The question is an important one for the Senate Whitewater Committee, which is trying to determine whether Hillary Clinton told the truth when she pointed to Massey as the one who brought Madison’s business into the law firm. The Clintons’ partner in the Whitewater real estate venture, James McDougal, owned Madison.

“To the best of my recollection, the president of Madison Guaranty, John Latham, who was a friend of an associate at the Rose Law Firm, Richard Massey, became interested in having Madison Guaranty issue some kind of preferred stock to raise capital,” the first lady said in sworn answers last May.

“Latham had spoken to Massey about doing the related legal work” and Massey “came to see me” because some Rose lawyers wanted the S&L; to pay off an old debt to Rose and to require Madison to prepay the law firm once a month, Hillary Clinton added.

She provided the written responses to the Resolution Trust Corp., which was overseeing the cleanup of the S&L; industry.

Massey told federal investigators on Oct. 4, 1994, that he “does not know how or why Madison selected the firm to represent them” before state securities regulators.

And last April 25, Massey said in a written statement to the RTC that “I do not recall after the passage of 10 years precisely how Rose was retained by Madison Guaranty.”

The Associated Press reviewed Massey’s written statement and the Oct. 4 interview summary prepared by investigators for the Federal Deposit Insurance Corp.’s office of inspector general. Neither document has been publicly released.
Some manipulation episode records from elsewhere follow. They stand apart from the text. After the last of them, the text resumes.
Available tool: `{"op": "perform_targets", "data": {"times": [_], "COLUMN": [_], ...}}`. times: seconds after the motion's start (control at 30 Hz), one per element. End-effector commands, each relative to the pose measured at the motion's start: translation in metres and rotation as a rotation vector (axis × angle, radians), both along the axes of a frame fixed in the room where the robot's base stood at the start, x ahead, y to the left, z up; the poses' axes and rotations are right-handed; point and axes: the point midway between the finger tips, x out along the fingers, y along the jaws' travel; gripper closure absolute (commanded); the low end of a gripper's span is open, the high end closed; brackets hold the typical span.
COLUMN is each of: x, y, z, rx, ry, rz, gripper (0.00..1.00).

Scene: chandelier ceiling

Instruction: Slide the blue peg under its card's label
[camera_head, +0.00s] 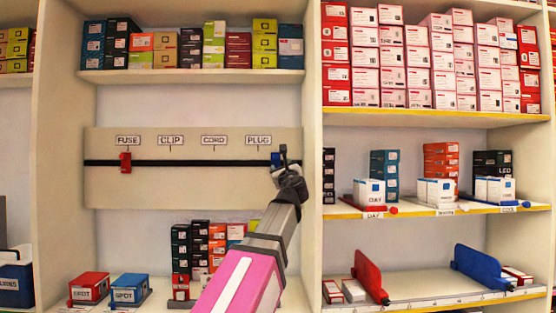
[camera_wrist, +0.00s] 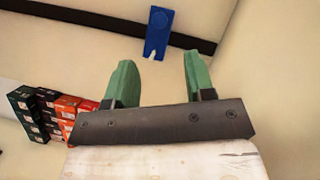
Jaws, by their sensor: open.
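The blue peg (camera_head: 275,159) sits on the black rail (camera_head: 190,162), just right of and below the PLUG label (camera_head: 258,139). My gripper partly hides it in the head view. In the wrist view the blue peg (camera_wrist: 158,22) lies across the dark rail, ahead of and above the gap between the fingers. My gripper (camera_wrist: 157,64) is open and empty, its green fingers apart from the peg. In the head view my gripper (camera_head: 284,160) is at the rail's right end. FUSE (camera_head: 128,140), CLIP (camera_head: 171,139) and CORD (camera_head: 214,139) labels run leftward along the board.
A red peg (camera_head: 125,162) sits on the same rail under FUSE. The rail between the pegs is clear. The shelf's upright wall (camera_head: 312,150) stands close to my gripper's right. Stacked boxes (camera_head: 200,245) stand below the board.

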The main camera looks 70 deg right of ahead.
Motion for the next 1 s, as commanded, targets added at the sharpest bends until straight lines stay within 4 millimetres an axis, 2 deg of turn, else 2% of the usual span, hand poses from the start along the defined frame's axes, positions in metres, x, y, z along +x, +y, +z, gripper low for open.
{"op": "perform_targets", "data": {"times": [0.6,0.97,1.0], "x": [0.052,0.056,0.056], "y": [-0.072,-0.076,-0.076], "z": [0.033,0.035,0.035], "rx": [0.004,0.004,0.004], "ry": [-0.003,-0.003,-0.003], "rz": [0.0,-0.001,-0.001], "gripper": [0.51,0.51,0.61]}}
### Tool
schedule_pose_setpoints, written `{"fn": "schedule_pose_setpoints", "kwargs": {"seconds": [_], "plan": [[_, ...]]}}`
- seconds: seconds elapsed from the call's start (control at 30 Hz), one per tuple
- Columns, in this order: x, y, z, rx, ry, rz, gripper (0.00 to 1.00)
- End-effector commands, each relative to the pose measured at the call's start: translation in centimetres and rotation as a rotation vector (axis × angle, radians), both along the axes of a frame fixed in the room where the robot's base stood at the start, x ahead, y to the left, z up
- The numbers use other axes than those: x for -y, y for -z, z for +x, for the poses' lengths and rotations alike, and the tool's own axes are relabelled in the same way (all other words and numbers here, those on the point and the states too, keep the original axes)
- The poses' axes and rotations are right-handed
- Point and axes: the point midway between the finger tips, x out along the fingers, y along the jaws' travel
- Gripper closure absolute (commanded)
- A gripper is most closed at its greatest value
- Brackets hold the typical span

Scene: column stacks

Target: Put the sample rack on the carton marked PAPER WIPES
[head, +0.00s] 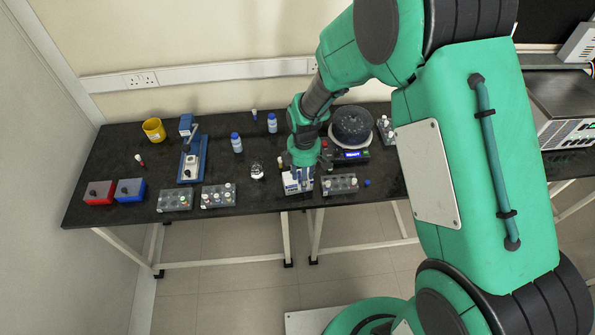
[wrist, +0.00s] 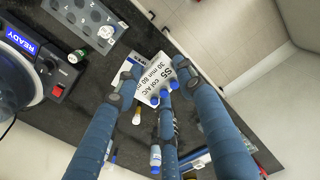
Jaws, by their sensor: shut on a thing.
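My gripper (head: 298,172) is over the front edge of the bench.
Other racks stand front left (head: 175,201) (head: 218,196) and back right (head: 386,131). Red (head: 99,193) and blue (head: 130,190) boxes are at far left. A round dark device (head: 351,126) with a lit display stands behind the gripper. Small bottles (head: 237,143) dot the bench.

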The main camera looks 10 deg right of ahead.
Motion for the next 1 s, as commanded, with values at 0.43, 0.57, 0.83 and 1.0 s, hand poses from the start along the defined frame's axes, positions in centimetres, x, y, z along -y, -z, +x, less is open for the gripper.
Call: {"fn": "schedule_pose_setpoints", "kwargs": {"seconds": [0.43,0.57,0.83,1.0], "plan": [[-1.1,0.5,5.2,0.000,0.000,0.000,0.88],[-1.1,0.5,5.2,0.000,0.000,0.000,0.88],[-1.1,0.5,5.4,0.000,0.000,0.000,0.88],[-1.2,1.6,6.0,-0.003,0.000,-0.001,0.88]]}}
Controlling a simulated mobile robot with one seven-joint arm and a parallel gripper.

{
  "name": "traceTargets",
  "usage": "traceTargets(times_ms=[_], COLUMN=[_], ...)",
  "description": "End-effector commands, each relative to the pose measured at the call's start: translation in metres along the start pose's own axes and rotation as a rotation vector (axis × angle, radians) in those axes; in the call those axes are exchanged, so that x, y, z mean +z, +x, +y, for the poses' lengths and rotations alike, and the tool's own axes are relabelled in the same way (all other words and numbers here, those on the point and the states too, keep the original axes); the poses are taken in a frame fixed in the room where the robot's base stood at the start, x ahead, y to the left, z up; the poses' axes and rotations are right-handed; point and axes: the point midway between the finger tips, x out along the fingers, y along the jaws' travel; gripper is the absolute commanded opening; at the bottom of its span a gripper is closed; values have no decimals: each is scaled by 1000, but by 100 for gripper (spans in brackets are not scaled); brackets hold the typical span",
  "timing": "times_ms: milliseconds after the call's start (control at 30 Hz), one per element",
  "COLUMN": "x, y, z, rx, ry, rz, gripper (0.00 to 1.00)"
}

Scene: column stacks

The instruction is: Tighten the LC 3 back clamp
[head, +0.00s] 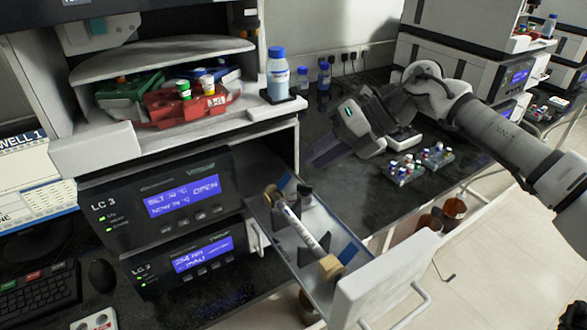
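The LC 3 drawer (372,262) is pulled open to the right of the LC 3 modules (165,205). Whether that clamp is tight cannot be told. My gripper (314,157) is above and behind the drawer, apart from the clamp, with its fingers pointing down-left. Its finger gap is not clear, and I see nothing held.
A blue-capped bottle (278,80) stands on the upper shelf beside red and green vial trays (190,104). Vial racks (420,165) sit on the dark bench (345,195) behind the drawer. The drawer's white front (385,280) has a protruding handle. Space above the drawer is clear.

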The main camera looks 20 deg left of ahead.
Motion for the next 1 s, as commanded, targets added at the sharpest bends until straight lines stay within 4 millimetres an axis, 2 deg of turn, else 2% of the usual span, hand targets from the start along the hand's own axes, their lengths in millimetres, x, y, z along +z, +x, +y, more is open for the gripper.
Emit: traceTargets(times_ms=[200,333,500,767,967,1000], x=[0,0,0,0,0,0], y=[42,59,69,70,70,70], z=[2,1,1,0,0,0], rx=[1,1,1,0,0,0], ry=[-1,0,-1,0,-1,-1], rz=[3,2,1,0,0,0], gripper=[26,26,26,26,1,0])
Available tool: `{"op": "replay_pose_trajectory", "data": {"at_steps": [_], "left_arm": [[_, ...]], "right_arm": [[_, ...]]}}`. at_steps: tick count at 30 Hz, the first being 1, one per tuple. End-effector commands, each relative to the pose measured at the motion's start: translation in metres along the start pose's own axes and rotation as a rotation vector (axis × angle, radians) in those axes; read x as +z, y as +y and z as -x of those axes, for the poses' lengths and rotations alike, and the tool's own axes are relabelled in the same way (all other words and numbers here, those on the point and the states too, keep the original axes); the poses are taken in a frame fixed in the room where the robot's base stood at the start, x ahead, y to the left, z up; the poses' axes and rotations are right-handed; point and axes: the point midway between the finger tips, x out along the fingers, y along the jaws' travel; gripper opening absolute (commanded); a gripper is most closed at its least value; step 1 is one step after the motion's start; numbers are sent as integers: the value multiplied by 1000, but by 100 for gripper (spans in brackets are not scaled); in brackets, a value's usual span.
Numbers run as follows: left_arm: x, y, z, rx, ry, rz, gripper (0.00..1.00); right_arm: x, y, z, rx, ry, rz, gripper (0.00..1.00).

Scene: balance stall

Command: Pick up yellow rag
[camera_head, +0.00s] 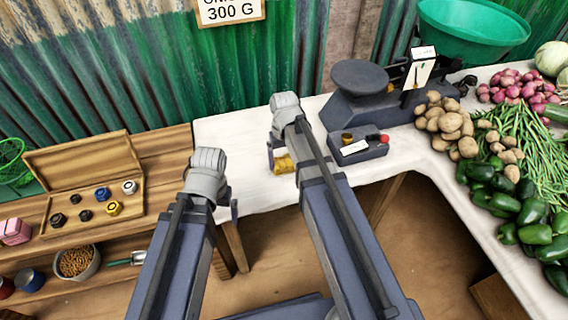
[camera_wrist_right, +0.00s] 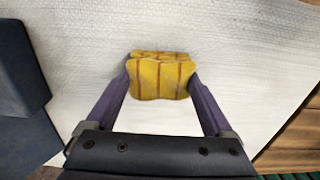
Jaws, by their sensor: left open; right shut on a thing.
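The yellow rag (camera_head: 284,164), with brown-orange stripes, is at the front part of the white-covered table, partly hidden by my right arm in the head view. In the right wrist view the folded rag (camera_wrist_right: 161,78) sits between the two purple fingers of my right gripper (camera_wrist_right: 160,85), which is shut on it. I cannot tell whether the rag touches the cloth or is just above it. My left gripper (camera_head: 206,172) is open, left of the rag and in front of the table's left end; its fingers are mostly hidden by its wrist.
A dark scale (camera_head: 362,105) and a small weight block (camera_head: 357,148) stand right of the rag. Potatoes (camera_head: 447,122), green peppers (camera_head: 535,210) and onions (camera_head: 515,88) lie further right. An open wooden weight box (camera_head: 75,226) is on the left bench. White cloth around the rag is clear.

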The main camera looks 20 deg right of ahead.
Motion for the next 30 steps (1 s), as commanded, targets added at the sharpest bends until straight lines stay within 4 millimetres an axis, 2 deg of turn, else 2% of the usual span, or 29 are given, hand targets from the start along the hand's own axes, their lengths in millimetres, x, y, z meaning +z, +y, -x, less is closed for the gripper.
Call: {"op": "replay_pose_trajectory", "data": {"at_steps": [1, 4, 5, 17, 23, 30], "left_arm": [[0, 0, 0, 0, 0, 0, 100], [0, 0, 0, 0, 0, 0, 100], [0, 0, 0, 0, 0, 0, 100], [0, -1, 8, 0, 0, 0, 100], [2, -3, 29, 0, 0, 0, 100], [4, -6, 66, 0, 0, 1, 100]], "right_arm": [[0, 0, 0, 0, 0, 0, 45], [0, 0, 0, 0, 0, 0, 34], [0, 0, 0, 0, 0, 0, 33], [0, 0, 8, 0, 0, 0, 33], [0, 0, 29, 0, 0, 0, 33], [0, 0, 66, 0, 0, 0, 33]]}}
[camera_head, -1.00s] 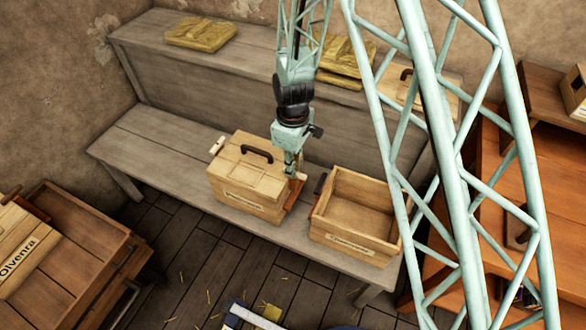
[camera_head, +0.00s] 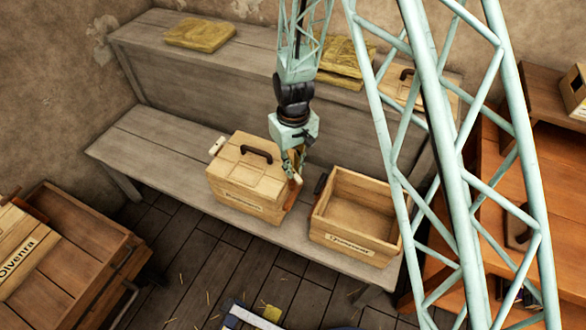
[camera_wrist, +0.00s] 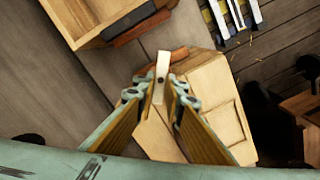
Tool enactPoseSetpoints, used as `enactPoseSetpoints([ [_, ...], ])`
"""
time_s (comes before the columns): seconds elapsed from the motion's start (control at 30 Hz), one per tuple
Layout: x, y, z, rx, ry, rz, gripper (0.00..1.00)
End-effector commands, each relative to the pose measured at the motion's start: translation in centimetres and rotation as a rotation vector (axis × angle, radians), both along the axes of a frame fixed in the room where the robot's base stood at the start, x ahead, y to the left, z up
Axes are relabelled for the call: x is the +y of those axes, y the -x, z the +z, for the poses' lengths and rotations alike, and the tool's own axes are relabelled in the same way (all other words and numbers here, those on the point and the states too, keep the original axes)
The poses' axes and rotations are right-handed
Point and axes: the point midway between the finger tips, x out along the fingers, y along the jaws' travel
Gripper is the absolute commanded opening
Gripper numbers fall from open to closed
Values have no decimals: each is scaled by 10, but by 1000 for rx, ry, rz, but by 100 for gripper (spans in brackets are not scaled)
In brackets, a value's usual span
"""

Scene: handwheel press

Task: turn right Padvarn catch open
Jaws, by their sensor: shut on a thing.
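A closed wooden box (camera_head: 240,185) with a dark lid handle (camera_head: 257,153) and a front label too small to read stands on the bench. Its right catch is a pale lever (camera_wrist: 162,72) with a dark spot, in the wrist view. My gripper (camera_wrist: 161,90) is shut on this catch, one finger on each side. In the head view my gripper (camera_head: 293,168) is at the box's right side and hides part of the catch. A pale left catch (camera_head: 217,146) sticks out at the box's other side. The box also shows in the wrist view (camera_wrist: 208,95).
An open, empty wooden box (camera_head: 350,240) stands close on the right, with a narrow gap between. The grey bench (camera_head: 140,150) is clear to the left. Yellow bundles (camera_head: 201,33) lie on the upper shelf. A wooden cart (camera_head: 75,235) stands at lower left.

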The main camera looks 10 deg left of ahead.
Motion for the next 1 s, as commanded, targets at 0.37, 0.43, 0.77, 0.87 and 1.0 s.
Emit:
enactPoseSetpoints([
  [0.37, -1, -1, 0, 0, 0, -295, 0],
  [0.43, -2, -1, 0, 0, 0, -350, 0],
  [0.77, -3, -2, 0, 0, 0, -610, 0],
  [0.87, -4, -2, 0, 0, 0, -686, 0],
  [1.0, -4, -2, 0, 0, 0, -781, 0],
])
On Wednesday, Sen. Alfonse D’Amato, R-N.Y., complained that the White House is withholding critical material documents from the panel: electronic mail, a briefing book used to prepare Hillary Clinton for an April 1994 Whitewater news conference and some notes, apparent chronologies compiled by then-associate White House counsel Neil Eggleston detailing key Whitewater dates.

White House spokesman Mark Fabiani said the administration thinks the Senate Whitewater Committee that D’Amato chairs should foot the cost of retrieving the e-mail. Fabiani also said the White House is willing to sit down with the panel to go over the briefing book.